_What you will do_
From the entries that follow, reproduce exactly and only the lines from the line with "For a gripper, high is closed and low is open" to the line with "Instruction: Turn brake", endpoints included.

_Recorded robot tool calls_
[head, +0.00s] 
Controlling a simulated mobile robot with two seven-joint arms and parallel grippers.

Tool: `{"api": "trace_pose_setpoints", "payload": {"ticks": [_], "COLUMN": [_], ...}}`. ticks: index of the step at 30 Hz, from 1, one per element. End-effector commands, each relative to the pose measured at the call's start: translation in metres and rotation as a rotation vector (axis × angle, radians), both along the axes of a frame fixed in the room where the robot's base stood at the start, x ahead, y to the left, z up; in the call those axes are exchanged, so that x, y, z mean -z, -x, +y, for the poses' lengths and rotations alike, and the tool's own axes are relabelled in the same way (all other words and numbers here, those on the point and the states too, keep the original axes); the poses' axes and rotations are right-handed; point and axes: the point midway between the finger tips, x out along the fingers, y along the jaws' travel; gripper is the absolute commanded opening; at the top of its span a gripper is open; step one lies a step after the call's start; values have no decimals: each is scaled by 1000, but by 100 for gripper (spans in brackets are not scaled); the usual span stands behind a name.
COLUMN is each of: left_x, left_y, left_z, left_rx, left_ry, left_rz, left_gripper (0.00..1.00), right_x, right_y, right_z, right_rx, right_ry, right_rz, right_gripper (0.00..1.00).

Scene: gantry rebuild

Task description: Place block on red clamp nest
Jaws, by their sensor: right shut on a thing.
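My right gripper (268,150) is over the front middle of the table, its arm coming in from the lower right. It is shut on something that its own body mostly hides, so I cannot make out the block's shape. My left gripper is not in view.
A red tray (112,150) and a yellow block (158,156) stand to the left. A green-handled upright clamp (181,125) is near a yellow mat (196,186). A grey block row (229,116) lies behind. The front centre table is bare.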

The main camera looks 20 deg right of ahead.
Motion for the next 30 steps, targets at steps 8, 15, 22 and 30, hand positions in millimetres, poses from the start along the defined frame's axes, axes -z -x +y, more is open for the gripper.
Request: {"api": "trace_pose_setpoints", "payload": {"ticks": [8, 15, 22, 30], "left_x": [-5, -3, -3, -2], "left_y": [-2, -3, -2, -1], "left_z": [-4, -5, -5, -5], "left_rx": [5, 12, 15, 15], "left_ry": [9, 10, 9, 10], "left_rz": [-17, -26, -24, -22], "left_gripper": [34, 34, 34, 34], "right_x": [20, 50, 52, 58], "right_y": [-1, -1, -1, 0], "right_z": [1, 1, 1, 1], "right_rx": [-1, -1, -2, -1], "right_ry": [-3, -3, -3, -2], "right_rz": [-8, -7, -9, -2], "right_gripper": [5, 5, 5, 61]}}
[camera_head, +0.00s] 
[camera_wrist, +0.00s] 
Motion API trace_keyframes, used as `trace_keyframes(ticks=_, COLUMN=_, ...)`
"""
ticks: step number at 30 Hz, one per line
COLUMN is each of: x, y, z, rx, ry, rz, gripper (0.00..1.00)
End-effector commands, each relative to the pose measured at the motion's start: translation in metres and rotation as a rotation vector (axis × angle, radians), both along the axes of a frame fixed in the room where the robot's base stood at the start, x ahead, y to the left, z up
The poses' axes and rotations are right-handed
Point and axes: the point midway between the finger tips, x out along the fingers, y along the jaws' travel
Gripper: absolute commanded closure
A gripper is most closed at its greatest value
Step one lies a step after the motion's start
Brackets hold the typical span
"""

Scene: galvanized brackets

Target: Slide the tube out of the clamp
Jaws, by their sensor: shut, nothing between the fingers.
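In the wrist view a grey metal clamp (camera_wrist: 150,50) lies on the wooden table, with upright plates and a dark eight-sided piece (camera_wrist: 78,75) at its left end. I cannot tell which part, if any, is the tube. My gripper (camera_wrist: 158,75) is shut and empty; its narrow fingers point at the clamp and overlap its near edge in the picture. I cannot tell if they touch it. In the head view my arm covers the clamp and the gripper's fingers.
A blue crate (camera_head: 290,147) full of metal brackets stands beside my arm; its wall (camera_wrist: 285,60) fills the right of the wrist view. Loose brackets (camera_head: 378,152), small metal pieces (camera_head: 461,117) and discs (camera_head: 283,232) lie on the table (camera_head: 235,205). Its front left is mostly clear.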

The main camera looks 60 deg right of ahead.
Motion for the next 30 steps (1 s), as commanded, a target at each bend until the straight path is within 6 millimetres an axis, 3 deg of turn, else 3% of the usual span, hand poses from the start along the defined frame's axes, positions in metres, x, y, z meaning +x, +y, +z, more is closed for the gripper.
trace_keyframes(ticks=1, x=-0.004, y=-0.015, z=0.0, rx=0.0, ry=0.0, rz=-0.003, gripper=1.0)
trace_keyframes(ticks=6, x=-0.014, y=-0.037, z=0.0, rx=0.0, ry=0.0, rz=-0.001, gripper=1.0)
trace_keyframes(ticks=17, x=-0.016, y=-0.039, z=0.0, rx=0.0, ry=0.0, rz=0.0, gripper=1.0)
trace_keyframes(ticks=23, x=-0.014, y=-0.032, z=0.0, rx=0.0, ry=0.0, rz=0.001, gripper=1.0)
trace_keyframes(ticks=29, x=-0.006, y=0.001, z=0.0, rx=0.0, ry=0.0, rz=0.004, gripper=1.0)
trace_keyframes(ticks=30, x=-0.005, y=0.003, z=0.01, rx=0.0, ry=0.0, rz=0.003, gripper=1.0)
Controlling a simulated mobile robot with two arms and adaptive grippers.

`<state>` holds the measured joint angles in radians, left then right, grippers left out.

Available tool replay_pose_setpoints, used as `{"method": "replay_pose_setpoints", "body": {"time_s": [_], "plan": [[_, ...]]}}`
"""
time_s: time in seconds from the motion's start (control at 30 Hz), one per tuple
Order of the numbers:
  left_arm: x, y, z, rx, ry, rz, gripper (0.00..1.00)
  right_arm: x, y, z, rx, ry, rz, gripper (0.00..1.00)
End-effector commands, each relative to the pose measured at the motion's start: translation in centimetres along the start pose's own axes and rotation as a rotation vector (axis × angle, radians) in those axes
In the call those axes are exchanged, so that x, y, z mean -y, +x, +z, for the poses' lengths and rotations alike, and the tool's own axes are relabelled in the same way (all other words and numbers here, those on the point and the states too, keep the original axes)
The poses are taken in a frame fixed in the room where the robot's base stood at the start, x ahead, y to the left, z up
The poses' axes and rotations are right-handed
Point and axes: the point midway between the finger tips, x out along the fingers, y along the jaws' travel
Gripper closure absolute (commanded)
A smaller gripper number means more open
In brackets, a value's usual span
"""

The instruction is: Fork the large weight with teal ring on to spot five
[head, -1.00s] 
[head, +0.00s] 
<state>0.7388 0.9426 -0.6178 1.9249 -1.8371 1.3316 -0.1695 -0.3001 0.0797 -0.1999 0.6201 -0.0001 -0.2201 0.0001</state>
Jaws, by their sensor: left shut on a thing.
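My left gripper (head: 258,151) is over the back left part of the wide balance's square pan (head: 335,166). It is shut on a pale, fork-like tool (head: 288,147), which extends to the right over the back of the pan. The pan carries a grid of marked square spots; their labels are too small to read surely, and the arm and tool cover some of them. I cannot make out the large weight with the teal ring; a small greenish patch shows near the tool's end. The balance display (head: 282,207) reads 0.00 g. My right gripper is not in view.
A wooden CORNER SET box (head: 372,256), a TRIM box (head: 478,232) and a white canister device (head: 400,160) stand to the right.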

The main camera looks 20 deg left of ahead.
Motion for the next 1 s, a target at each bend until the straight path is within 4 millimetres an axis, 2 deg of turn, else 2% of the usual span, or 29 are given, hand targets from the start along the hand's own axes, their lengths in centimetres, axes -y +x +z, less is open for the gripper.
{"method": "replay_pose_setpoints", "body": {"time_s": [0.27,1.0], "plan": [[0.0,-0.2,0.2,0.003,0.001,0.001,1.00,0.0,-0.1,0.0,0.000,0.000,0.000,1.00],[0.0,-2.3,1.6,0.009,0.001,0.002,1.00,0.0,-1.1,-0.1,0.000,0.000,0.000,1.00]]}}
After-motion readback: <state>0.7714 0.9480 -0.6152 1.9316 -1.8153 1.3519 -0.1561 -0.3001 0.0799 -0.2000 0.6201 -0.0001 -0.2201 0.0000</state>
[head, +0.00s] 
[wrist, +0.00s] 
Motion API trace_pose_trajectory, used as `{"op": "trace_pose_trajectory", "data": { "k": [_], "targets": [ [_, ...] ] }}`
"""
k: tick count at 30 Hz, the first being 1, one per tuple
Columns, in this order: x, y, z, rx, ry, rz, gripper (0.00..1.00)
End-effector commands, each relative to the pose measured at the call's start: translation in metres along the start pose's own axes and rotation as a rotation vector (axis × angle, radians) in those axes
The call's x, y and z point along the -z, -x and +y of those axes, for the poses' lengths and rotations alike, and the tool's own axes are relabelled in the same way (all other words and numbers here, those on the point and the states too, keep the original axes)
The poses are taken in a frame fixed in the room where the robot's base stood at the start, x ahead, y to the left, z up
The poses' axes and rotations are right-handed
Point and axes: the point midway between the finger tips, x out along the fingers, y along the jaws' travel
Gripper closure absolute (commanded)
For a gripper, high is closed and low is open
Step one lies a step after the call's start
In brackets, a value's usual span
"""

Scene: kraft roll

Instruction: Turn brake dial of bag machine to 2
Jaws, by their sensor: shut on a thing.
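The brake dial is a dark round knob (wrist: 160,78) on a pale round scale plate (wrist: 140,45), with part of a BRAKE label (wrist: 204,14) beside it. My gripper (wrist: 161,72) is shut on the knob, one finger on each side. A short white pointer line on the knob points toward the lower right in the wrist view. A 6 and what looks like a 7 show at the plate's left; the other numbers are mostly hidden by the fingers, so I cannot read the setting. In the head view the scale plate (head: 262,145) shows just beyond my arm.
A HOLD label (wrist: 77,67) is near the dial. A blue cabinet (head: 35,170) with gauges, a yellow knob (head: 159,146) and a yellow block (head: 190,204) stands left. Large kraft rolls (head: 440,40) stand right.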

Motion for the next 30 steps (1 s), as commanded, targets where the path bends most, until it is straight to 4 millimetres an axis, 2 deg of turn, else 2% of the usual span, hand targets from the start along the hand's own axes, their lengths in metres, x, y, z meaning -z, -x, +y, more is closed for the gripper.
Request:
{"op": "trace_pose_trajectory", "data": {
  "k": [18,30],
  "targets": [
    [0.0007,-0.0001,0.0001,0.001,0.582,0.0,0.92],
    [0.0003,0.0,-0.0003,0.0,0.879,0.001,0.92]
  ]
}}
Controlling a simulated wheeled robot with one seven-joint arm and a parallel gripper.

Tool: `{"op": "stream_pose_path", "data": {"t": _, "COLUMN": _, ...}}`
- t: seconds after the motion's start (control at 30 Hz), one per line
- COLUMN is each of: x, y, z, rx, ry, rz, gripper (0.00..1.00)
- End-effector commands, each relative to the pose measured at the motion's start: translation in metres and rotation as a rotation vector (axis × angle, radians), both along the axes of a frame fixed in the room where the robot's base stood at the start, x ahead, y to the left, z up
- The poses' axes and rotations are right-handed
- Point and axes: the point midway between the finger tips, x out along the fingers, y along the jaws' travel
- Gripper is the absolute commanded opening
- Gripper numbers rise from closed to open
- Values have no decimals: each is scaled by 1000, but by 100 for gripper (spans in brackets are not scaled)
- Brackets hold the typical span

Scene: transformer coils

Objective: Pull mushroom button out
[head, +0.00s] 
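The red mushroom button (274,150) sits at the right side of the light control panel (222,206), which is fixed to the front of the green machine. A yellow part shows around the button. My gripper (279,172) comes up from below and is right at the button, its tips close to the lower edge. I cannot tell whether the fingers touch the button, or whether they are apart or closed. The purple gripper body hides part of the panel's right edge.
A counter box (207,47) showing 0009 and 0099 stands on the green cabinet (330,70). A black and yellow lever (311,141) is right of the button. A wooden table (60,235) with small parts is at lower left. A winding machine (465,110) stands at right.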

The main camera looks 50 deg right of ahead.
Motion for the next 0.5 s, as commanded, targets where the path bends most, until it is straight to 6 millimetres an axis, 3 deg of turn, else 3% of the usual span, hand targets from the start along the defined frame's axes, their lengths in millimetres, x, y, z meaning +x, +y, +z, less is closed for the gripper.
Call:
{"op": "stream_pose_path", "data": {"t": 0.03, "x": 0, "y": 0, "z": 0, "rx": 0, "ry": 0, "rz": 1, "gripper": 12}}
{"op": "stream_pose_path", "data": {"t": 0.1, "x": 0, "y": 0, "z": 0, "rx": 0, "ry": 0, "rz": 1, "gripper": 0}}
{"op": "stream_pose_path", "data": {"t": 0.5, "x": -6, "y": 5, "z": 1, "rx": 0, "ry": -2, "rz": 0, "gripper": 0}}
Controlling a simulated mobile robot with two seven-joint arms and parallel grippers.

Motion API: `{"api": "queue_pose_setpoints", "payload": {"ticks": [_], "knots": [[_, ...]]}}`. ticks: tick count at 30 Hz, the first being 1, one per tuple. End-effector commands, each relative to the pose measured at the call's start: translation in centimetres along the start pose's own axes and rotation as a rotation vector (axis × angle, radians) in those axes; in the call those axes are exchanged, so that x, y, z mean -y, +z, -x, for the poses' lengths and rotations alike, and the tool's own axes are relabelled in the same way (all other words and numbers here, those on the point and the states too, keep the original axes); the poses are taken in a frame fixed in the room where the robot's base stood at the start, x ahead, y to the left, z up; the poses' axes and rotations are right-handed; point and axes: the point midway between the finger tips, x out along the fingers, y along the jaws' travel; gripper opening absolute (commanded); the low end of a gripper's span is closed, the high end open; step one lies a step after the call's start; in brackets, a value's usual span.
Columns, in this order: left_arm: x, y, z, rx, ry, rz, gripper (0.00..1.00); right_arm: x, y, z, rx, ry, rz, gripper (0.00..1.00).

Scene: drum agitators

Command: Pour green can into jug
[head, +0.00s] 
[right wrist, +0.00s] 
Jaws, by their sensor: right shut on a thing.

_The completed task_
For a gripper, high is closed and low is open
Step one lies a step after the call's start
In brackets, a value's usual span
"""

Scene: kraft roll

Instruction: Turn brake dial of bag machine to 2

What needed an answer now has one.